A potential solution to traffic problems on Alt. U.S. 19 eventually could jeopardize part of the Pinellas Trail. An ongoing preliminary study by the state Department of Transportation (DOT) evaluates various options for expanding the road from Largo to where it meets U.S. 19 in Pasco County, said David Twiddy, DOT's district engineer on the study.
One of those options is to use the abandoned right of way for the CSX railroad corridor, which is where the next phase of the recreational trail is planned.
There also are other options, Twiddy said, and engineers are studying the pros and cons of each.
"One of the things we're looking at is can we use the railroad corridor and still provide adequate bicycle provisions?" he said.
The study, he said, will address whether to put the entire expanded road or one leg of it there and what impact it would have on the trail and the people who use it.
Twiddy said they also will see if there will be enough room to put the trail next to the road.
However, he said, the state also is studying using Douglas Avenue as a corridor and looking at using U.S. Alt. 19 as one three-lane leg and another corridor as another three-lane leg.
"Right now this is a lower priority for Pinellas," Twiddy said. "We don't have any funds appropriated for it in the next five years."
Twiddy said he is not sure when there will be money. The study will be completed this year so the department will have it available if it is needed.
Meanwhile, plans for putting the trail along the railroad corridor continue.
The next phase, from Taylor Park in Largo to Nebraska Avenue in Palm Harbor, will be let out to bid soon, said Hugh Pascoe, the county's transportation planning administrator. That portion should be completed by 1992, he said.
Pascoe said the DOT's preliminary look at the railroad right of way for a six-lane highway does not greatly concern him since the state is looking at a number of options.
Plus, he said, once the trail is in, it will be hard to justify taking it out or moving it.

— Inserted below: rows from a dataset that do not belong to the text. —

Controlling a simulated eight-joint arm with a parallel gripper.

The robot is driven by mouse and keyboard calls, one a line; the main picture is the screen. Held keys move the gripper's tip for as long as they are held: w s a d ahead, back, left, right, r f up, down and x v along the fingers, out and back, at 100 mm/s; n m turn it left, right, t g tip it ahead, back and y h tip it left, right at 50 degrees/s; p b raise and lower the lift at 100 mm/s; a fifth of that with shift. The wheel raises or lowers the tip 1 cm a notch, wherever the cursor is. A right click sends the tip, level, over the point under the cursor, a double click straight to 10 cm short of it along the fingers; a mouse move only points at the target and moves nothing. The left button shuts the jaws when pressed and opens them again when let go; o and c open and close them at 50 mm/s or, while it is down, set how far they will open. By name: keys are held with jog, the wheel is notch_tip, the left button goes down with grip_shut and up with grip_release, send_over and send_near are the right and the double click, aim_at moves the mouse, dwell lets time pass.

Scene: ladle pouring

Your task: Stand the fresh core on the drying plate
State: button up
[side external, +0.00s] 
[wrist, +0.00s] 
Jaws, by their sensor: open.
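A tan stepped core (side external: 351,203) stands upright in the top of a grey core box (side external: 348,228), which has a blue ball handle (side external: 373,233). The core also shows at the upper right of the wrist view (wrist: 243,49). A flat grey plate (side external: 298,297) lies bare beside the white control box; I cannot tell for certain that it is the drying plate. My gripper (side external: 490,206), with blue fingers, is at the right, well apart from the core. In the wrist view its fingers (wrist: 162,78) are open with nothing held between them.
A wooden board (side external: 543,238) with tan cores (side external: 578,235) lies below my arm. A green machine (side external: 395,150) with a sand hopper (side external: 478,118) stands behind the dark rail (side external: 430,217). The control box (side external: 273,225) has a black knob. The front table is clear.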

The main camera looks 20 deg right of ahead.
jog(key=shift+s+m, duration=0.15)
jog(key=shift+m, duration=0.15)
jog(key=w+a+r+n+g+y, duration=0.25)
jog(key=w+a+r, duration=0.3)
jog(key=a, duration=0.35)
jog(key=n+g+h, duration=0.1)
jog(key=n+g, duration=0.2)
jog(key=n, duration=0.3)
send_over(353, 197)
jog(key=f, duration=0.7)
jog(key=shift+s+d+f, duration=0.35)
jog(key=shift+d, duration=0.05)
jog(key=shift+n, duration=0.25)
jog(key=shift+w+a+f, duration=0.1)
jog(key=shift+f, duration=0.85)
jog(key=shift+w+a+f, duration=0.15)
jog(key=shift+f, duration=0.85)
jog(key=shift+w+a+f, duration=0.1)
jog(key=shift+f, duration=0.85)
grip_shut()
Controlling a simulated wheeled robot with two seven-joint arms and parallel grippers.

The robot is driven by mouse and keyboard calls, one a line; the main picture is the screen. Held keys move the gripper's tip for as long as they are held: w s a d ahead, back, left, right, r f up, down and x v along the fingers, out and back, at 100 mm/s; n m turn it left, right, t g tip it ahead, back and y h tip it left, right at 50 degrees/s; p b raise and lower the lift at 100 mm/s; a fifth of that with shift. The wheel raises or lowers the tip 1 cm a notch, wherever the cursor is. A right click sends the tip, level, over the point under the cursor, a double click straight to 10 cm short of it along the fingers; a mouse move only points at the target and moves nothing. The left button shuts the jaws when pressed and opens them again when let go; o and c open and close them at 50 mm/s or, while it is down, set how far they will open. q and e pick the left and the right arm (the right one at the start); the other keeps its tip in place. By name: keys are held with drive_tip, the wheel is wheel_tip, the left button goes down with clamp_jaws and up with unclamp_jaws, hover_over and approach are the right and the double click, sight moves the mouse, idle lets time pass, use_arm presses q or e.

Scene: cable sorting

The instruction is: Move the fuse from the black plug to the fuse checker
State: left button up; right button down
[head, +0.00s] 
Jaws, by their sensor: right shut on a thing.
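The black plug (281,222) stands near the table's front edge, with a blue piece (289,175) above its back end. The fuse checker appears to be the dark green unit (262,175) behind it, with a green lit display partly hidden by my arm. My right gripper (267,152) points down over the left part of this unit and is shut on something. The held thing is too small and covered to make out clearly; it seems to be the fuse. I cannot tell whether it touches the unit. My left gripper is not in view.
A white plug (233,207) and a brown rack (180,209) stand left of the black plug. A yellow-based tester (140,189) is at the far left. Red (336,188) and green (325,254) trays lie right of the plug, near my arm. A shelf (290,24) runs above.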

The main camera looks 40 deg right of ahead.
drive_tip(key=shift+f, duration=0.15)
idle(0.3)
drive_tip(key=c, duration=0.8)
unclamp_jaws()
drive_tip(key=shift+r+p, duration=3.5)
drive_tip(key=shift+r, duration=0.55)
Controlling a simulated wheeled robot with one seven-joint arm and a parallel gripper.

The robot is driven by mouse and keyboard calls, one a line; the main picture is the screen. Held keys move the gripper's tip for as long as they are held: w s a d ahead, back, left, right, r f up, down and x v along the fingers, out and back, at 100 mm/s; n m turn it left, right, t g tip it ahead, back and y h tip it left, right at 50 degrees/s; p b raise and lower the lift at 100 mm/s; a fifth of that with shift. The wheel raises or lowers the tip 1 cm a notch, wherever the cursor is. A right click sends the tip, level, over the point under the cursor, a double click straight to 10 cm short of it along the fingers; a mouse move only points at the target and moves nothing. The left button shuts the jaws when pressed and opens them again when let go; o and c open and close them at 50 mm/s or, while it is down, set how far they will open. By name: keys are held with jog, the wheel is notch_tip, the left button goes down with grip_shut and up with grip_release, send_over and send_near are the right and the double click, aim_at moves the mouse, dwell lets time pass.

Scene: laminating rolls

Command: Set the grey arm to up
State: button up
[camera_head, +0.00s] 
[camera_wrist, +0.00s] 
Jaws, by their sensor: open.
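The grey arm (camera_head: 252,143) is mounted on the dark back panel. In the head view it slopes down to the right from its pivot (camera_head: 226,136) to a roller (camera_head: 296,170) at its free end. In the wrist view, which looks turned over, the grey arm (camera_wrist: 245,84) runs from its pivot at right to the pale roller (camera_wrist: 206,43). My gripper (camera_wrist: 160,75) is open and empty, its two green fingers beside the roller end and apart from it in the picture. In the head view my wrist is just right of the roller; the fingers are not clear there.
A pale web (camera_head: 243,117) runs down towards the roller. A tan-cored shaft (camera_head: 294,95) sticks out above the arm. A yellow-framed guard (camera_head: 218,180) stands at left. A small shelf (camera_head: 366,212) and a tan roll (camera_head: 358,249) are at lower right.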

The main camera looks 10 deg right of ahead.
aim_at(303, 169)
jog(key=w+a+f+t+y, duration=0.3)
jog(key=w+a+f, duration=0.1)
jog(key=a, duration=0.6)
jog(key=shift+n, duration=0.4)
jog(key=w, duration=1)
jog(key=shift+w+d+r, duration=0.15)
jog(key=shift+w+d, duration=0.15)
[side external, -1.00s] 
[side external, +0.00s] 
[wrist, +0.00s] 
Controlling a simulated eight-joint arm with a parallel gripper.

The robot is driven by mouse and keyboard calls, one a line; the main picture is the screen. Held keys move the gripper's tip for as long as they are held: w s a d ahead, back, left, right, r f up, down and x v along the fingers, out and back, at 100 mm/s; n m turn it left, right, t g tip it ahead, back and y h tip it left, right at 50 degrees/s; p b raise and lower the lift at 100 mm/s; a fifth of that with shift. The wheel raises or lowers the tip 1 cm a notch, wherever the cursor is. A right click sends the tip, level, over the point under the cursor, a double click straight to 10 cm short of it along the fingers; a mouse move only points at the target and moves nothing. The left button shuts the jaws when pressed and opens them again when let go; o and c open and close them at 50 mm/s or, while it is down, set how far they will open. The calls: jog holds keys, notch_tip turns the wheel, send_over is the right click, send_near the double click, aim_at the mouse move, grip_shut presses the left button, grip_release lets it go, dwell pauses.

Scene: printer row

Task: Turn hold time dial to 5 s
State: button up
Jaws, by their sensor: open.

"It is one of the most strongly and emotionally supported projects we have," Pascoe said. "That is obviously going to affect the state's decision-making process. Is there an acceptable length of time to put in a trail and rip it up? I don't think so. Once it is in, the citizens are not going to want it taken out."
Pascoe said he understands why the state has to look at the railroad as an option _ it's all part of road planning in a county that is so overdeveloped.
However, the railroad right of way was approved as a recreation trail because the state had said the best use of it would be a mass transit monorail, Pascoe said.
A recreational trail can accommodate a monorail, but not a six-lane highway, he said.
Scott Daniels, vice president of Pinellas Trails Inc., said he, too, understands why the state must consider the corridor as an option but says that would not be acceptable.
"I don't think they've really evaluated the situation because it's obvious by the overwhelming support for the trail that that will not work," Daniels said. "It's not a viable alternative. We think the north part of the county is the most beautiful area for the trail."
Daniels said he thinks the trail could not be compatible with a six-lane highway or even a three-lane leg.
"It would meet with very stiff opposition," he said. "I think they'll find a more realistic route."
Twiddy said the preliminary study, which is nowhere near completion, also will have to determine the noise impact that traffic would have on the neighborhoods along the way.
One option to buffer the neighborhoods from noise would be to build walls between the roadway and property, but he is not sure that would be the best solution.